[Raw records]
━━━━━━━━

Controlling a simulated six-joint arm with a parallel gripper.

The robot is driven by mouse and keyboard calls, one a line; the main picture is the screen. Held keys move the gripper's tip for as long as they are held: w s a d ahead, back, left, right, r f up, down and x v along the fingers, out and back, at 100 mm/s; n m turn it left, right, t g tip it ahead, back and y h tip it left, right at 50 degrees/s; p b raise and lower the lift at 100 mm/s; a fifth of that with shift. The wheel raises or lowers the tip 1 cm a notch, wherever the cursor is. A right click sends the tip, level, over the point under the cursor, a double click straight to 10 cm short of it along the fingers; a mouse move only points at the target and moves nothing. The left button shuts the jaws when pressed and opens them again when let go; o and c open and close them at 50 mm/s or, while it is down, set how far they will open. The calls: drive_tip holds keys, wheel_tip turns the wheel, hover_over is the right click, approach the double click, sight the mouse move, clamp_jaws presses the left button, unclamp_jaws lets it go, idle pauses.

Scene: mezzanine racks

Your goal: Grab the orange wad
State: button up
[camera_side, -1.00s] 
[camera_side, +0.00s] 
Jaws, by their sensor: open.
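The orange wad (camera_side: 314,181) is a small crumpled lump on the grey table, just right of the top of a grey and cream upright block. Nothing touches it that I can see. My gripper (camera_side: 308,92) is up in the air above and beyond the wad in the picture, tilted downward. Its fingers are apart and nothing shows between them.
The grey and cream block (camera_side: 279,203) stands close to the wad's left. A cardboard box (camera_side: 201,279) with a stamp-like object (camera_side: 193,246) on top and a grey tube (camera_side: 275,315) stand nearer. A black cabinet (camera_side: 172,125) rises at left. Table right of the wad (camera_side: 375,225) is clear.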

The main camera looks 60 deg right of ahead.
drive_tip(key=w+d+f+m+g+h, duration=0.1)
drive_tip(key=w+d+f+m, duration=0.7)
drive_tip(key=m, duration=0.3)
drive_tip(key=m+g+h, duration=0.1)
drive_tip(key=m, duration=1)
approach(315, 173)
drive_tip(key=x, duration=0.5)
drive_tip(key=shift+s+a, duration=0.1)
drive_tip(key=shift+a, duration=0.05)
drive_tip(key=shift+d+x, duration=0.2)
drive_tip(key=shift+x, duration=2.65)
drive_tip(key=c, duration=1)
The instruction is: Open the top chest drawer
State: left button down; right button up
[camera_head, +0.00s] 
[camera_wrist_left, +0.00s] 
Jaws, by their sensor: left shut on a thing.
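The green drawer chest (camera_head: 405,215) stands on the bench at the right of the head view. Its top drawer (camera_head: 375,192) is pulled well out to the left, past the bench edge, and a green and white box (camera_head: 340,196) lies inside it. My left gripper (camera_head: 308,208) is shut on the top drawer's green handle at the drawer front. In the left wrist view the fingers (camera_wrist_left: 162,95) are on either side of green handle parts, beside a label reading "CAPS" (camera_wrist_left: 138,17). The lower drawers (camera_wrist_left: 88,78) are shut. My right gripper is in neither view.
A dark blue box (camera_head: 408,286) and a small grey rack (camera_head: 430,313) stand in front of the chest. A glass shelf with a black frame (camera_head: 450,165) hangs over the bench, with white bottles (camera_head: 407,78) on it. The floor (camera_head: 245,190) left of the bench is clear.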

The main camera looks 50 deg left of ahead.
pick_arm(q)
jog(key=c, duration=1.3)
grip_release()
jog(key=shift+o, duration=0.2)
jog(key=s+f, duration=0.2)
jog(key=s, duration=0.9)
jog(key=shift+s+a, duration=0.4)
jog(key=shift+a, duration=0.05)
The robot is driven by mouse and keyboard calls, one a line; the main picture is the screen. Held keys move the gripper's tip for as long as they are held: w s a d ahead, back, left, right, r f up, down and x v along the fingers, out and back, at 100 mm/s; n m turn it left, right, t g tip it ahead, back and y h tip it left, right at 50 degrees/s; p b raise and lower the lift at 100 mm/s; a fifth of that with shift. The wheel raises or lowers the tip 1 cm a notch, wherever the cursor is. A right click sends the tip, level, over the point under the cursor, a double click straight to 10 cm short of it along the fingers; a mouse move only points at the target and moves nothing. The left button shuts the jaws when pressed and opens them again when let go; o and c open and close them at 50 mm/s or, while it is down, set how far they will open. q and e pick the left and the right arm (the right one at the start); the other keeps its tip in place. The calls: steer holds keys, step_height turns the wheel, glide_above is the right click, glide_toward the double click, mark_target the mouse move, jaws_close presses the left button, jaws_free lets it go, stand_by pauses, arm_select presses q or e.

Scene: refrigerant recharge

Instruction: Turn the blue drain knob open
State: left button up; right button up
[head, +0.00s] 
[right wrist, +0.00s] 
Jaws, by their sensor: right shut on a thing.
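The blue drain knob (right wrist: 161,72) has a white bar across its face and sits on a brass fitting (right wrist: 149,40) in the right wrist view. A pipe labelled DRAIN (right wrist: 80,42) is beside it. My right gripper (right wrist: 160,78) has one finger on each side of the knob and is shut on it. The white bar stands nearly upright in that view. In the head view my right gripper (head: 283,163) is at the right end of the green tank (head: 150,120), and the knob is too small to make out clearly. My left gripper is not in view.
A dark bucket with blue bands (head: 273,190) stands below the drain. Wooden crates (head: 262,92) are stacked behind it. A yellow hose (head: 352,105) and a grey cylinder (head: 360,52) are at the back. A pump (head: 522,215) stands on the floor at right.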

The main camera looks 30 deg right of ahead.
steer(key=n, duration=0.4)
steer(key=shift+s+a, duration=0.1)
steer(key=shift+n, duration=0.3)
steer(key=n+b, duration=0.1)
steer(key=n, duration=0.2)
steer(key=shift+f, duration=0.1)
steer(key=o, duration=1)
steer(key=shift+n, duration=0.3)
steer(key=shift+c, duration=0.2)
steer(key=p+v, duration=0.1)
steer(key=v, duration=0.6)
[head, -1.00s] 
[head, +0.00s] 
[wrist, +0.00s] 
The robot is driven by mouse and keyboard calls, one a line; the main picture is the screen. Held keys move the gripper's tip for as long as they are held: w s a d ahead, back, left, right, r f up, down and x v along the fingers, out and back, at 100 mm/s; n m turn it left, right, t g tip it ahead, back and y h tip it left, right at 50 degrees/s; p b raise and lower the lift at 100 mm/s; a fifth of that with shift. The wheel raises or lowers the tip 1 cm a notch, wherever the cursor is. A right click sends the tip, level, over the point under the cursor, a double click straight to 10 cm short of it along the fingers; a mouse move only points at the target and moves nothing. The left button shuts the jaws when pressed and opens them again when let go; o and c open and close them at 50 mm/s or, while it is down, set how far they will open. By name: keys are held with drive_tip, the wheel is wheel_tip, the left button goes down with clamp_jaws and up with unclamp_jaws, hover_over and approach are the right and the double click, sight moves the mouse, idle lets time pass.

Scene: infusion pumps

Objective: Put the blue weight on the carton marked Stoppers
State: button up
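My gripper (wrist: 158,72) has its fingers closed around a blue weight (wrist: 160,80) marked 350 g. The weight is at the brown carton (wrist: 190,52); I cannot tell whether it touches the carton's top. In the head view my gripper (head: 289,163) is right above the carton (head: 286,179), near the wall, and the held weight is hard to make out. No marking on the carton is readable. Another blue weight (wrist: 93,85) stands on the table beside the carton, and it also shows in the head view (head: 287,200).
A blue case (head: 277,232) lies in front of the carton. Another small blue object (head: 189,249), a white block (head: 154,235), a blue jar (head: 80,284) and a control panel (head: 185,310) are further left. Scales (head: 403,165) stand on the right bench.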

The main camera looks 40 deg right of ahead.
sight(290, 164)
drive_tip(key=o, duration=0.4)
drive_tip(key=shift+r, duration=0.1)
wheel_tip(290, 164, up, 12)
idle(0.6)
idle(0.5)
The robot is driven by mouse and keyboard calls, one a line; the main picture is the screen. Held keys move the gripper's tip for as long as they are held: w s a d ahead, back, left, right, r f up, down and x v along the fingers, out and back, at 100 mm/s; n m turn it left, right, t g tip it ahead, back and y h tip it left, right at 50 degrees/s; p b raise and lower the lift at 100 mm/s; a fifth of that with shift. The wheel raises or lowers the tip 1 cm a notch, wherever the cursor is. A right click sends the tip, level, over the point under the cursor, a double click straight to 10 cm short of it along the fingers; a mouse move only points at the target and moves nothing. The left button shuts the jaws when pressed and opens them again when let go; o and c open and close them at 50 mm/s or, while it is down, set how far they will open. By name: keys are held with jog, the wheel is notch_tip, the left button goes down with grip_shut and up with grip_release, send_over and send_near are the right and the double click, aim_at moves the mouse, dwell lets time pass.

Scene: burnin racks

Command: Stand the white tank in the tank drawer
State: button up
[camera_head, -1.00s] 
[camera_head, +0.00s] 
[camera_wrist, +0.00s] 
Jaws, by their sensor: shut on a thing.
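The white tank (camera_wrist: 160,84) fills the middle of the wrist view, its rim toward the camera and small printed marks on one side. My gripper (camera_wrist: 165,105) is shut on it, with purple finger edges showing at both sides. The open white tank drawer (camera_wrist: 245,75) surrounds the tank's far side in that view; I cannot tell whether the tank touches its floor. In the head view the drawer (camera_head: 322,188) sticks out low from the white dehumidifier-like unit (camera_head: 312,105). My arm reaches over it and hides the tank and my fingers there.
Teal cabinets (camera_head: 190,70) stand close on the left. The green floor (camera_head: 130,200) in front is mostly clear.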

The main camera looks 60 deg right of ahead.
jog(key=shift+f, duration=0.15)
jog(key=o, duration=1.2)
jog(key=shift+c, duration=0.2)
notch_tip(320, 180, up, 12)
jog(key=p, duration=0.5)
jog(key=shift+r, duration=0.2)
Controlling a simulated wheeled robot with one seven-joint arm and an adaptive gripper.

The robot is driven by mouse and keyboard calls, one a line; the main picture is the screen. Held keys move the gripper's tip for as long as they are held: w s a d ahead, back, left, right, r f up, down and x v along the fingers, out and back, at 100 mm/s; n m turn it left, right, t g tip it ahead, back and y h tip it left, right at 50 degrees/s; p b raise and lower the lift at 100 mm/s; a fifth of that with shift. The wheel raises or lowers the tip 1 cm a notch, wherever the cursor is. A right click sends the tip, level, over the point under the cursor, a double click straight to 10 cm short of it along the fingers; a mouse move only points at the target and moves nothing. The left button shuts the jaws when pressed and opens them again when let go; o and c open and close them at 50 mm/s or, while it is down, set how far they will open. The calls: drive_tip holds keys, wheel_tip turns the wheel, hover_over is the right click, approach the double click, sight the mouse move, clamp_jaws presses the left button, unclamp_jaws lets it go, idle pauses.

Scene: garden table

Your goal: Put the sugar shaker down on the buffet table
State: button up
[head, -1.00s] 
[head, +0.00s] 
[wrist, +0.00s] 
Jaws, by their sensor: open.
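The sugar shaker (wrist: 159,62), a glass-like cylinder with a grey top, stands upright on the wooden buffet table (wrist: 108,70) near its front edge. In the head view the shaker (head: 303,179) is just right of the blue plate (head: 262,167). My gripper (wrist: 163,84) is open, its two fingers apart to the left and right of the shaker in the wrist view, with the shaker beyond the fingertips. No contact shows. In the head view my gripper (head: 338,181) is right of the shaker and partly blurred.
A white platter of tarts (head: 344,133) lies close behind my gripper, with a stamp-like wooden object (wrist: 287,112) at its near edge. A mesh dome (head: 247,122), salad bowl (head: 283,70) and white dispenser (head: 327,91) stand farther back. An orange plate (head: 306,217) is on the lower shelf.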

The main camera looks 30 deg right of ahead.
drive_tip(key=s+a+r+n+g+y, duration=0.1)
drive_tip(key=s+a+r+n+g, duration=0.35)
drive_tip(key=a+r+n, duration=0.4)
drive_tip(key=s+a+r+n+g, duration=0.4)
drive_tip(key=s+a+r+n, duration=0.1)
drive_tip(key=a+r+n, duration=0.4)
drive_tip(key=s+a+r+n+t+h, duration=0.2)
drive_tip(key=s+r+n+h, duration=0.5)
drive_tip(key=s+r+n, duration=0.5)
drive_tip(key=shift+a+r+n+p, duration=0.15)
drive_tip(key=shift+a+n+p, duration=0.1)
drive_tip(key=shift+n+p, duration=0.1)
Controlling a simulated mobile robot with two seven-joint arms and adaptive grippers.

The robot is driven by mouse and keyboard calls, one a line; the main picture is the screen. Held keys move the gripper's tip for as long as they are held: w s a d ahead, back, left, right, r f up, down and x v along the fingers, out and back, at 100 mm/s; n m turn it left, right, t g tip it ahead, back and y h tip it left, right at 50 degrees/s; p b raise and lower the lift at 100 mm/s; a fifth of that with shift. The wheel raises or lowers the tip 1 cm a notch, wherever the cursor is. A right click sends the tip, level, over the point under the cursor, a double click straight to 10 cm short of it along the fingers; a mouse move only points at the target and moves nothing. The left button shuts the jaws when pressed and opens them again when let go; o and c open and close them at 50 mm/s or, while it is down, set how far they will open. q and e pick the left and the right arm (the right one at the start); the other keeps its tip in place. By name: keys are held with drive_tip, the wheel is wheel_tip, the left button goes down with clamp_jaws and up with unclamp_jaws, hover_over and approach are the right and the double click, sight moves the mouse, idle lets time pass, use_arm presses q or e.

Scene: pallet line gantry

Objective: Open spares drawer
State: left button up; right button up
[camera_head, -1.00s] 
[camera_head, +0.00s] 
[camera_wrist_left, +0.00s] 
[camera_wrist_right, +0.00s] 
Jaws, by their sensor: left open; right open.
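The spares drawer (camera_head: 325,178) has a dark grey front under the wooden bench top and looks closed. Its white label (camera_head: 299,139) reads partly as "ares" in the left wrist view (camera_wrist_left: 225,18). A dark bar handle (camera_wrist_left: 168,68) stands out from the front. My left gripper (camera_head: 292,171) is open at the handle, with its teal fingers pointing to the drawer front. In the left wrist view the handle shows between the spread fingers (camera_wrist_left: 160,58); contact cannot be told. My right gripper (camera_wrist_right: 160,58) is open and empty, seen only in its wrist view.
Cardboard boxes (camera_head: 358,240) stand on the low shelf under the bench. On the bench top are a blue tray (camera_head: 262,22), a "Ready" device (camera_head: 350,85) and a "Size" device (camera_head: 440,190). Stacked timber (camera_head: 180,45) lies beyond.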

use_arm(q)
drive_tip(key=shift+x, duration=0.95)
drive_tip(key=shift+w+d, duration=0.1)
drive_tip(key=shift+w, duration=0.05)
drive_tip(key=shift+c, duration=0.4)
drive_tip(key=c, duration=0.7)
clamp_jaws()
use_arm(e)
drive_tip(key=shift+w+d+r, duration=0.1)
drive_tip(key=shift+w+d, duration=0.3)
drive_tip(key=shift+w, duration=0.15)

━━━━━━━━

● **BRIEF**
Every line from the one containing "Scene: burnin racks" through the one containing "[camera_wrist, +0.00s]" is to be given again exactly, both ends included, and no line outside that range.

● **ANSWER TO THIS PROBLEM**
Scene: burnin racks

Command: Stand the white tank in the tank drawer
State: button up
[camera_head, -1.00s] 
[camera_head, +0.00s] 
[camera_wrist, +0.00s] 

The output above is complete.